On 1/25/18 1:41 PM, H. S. Teoh wrote:
On Thu, Jan 25, 2018 at 07:21:29PM +0100, Benjamin Thaut via Digitalmars-d 
wrote:

If we think this is a good idea, should we rewrite this particular
string switch to use a associative array instead to avoid the overly
long symbol name?
[...]

I believe the original idea behind using a template for string switches
was to allow the possibility for the implementation to be smarter about
how to implement the switch (IIRC, string switches used to be
implemented as a runtime function). Supposedly object.__switch could
analyze the list of strings at compile-time and generate a perfect hash
or something, to maximize runtime performance.

I believe that when the number of cases is small enough, the binary search of the strings is done recursively to allow full optimization. And these symbols should be relatively small.
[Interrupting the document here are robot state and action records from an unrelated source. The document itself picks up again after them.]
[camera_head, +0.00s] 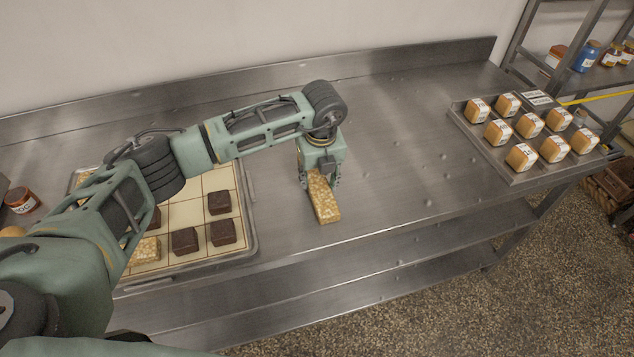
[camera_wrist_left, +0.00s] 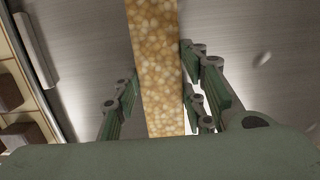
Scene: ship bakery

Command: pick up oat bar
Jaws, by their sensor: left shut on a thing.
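The oat bar (camera_head: 324,203) is a long, light golden block in the head view, right of the gridded tray. My left gripper (camera_head: 320,182) is shut on it from above, near the bar's far end. The near end sticks out toward the table's front edge. In the left wrist view the oat bar (camera_wrist_left: 158,68) runs between the two green fingers of my left gripper (camera_wrist_left: 160,100). I cannot tell whether the bar touches the table. My right gripper is not in view.
A tray (camera_head: 250,229) with a gridded mat holds dark brown blocks (camera_head: 222,232) and another golden piece (camera_head: 146,251), partly behind my arm. A metal tray (camera_head: 487,150) of wrapped loaves stands at the right. The steel table (camera_head: 400,165) between is clear. A jar (camera_head: 22,201) stands far left.

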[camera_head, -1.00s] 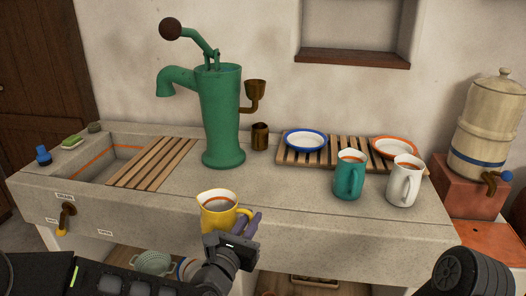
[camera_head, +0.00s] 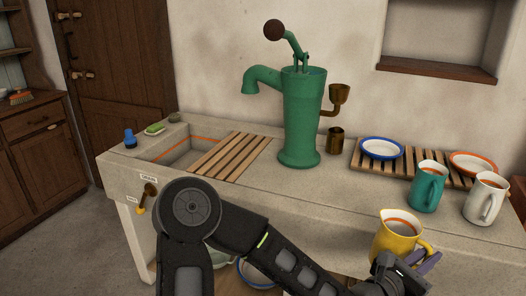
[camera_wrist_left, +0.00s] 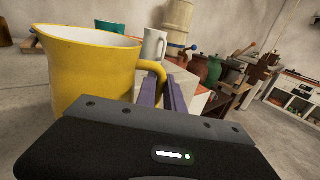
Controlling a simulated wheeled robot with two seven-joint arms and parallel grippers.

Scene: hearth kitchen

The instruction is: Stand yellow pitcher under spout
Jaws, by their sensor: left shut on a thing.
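The yellow pitcher (camera_head: 392,236) has an orange line inside its pale rim and is upright at the counter's front right. My left gripper (camera_head: 425,263) is shut on its handle, at the pitcher's right side. In the left wrist view the yellow pitcher (camera_wrist_left: 95,70) fills the left, with the purple fingers (camera_wrist_left: 173,95) at its handle. The green pump (camera_head: 302,115) stands at the back of the counter. Its spout (camera_head: 254,82) points left, above the slatted wooden rack (camera_head: 231,156) over the sink. The pitcher's base is hidden by my arm. My right gripper is not in view.
A teal pitcher (camera_head: 426,188) and a white pitcher (camera_head: 485,198) stand at right, before a rack with a blue-rimmed bowl (camera_head: 381,149) and an orange-rimmed bowl (camera_head: 473,163). A brass cup (camera_head: 335,141) stands beside the pump. The counter front (camera_head: 300,200) is clear.

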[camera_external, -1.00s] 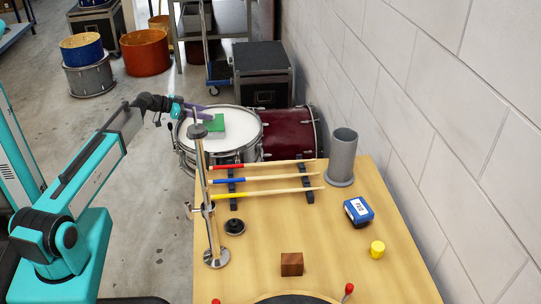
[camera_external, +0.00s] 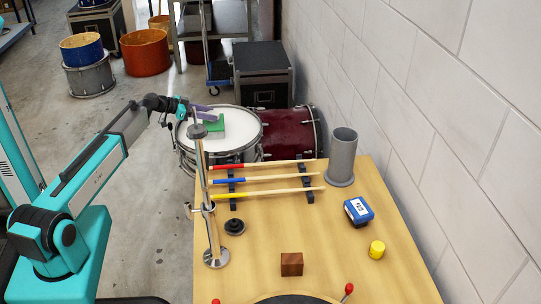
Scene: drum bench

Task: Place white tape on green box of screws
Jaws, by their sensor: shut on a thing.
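A green box (camera_external: 220,128) lies on the white head of a snare drum (camera_external: 245,130) beyond the left end of the bench. My gripper (camera_external: 208,112), with purple fingers, is over the drum by the box's far left side. Its two fingers stand a little apart and are shut on something pale. I take this to be the white tape, but it hardly shows against the white drumhead. Whether it touches the box is too small to tell. A metal stand (camera_external: 201,175) partly covers the view near the gripper.
The wooden bench (camera_external: 330,235) carries drumsticks (camera_external: 270,179) on a rack, a grey tube (camera_external: 342,158), a blue box (camera_external: 359,211), a yellow cylinder (camera_external: 377,250) and a brown block (camera_external: 292,264). A dark red drum (camera_external: 290,135) stands beside the snare.

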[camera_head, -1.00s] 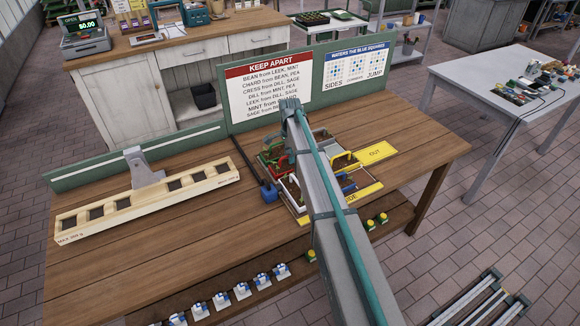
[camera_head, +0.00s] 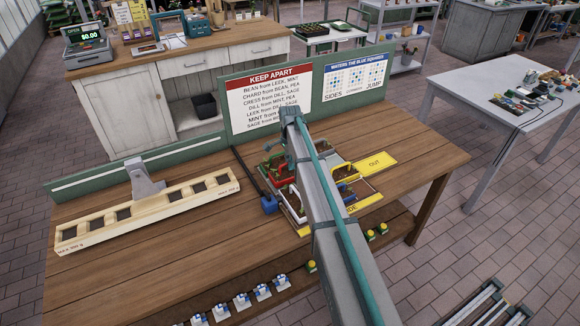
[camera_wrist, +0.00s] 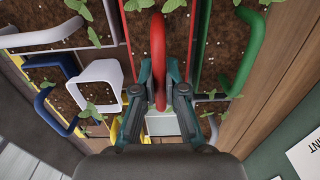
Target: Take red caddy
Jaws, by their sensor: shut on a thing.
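The red caddy (camera_wrist: 175,30) shows in the wrist view as a long soil-filled box with red side edges and seedlings. Its arched red handle (camera_wrist: 158,45) runs between the fingers of my gripper (camera_wrist: 158,88), which is shut on it. In the head view the red caddy (camera_head: 281,178) shows partly, beside my arm, in the caddy tray at the table's middle. My arm hides the gripper and part of the tray there. I cannot tell whether the caddy is clear of the tray floor.
A green-handled caddy (camera_wrist: 245,50) lies right of the red one; white (camera_wrist: 100,82) and blue (camera_wrist: 50,68) handles lie left. A yellow OUT plate (camera_head: 374,164) adjoins the tray. A long wooden planter (camera_head: 145,211) stands left. A KEEP APART board (camera_head: 270,98) stands behind.

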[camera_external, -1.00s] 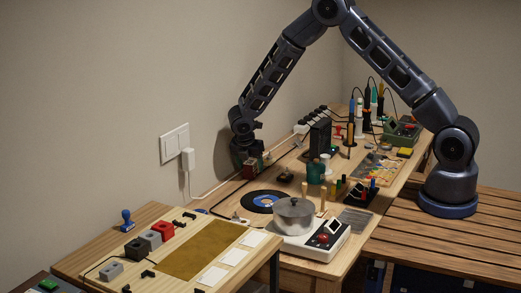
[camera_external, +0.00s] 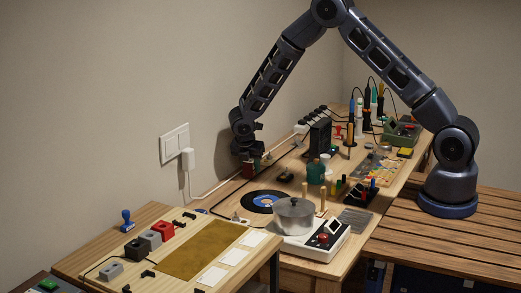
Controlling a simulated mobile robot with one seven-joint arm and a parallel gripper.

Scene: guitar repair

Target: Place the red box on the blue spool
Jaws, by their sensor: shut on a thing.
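My gripper (camera_external: 248,157) points down over the back left of the wooden workbench, near the wall. It is shut on a small dark red box (camera_external: 248,172), which shows just under the fingers and is partly hidden by them. I cannot tell whether the box touches anything below it. No blue spool can be clearly made out. A flat black disc with a blue centre (camera_external: 265,201) lies on the bench in front of the gripper, and a teal cylinder (camera_external: 316,173) stands to its right.
A black box (camera_external: 320,136) and upright tools (camera_external: 352,133) stand to the right. A cable runs along the wall from the wall plug (camera_external: 188,158). The lower left table (camera_external: 145,213) holds several blocks.

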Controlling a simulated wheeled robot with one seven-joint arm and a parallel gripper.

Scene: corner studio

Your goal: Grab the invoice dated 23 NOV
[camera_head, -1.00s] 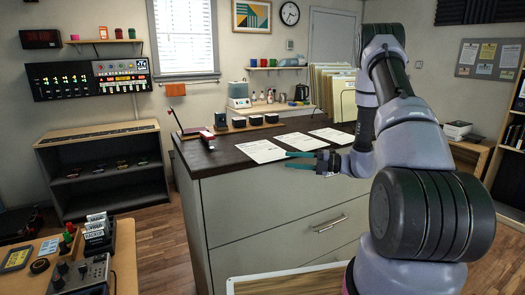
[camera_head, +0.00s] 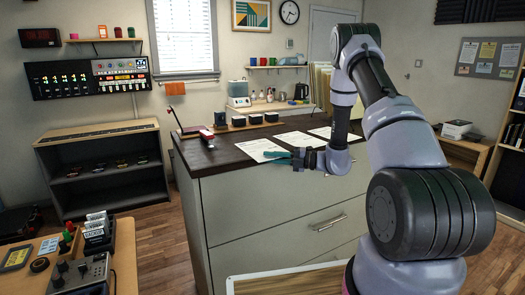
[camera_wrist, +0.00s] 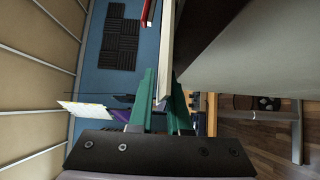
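Three white printed sheets lie in a row on the dark counter top (camera_head: 222,157): a left sheet (camera_head: 255,147), a middle sheet (camera_head: 296,138) and a right sheet (camera_head: 322,131). Their dates are too small to read, so I cannot tell which is the 23 NOV invoice. My gripper (camera_head: 278,157) is at the counter's front edge, beside the left sheet's front right part, with its teal fingers pointing left. In the wrist view the green fingers (camera_wrist: 164,100) stand apart, with a thin pale strip (camera_wrist: 165,50) showing between them. Contact with it cannot be told.
A red-ended device (camera_head: 206,134) and several small dark blocks on a wooden stand (camera_head: 245,126) sit at the counter's back left. File folders (camera_head: 320,85) stand behind the right sheet, partly behind my arm. Drawers (camera_head: 270,215) form the counter's front.

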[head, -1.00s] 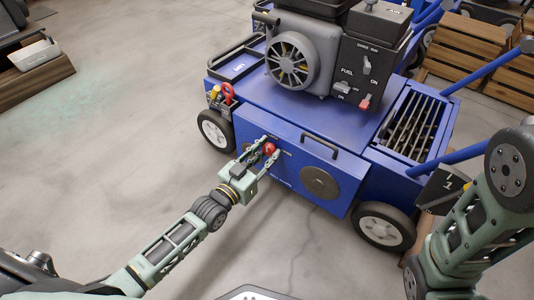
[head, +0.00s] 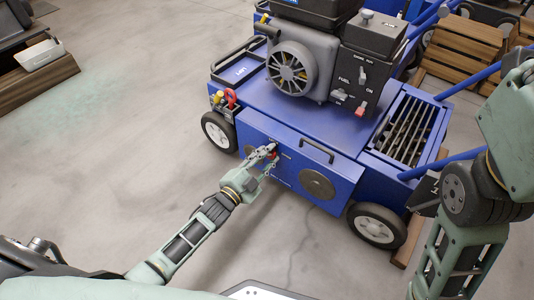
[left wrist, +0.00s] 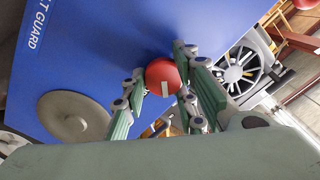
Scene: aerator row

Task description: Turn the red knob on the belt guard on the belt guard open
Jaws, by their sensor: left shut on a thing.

But I think if the number of strings is large enough, it calls the same runtime function as before (essentially). But here we have a problem -- the wrapper for this function is essentially this giant symbol that generates the string array locally, and then calls the real function. It's a huge cost just for a simple inline-able wrapper to another call.

See the code here:
https://github.com/dlang/druntime/blob/master/src/object.d#L3873

The function that does the real work is __switchSearch, which is only templated on the char type. It's going to be very very infrequent that the exact same switch case list is used in multiple places, meaning you are paying a huge cost for essentially memoizing these string lists.

I think we need some way to mark a function as following a different mangling, or maybe even just avoid the whole memoization, do everything inline.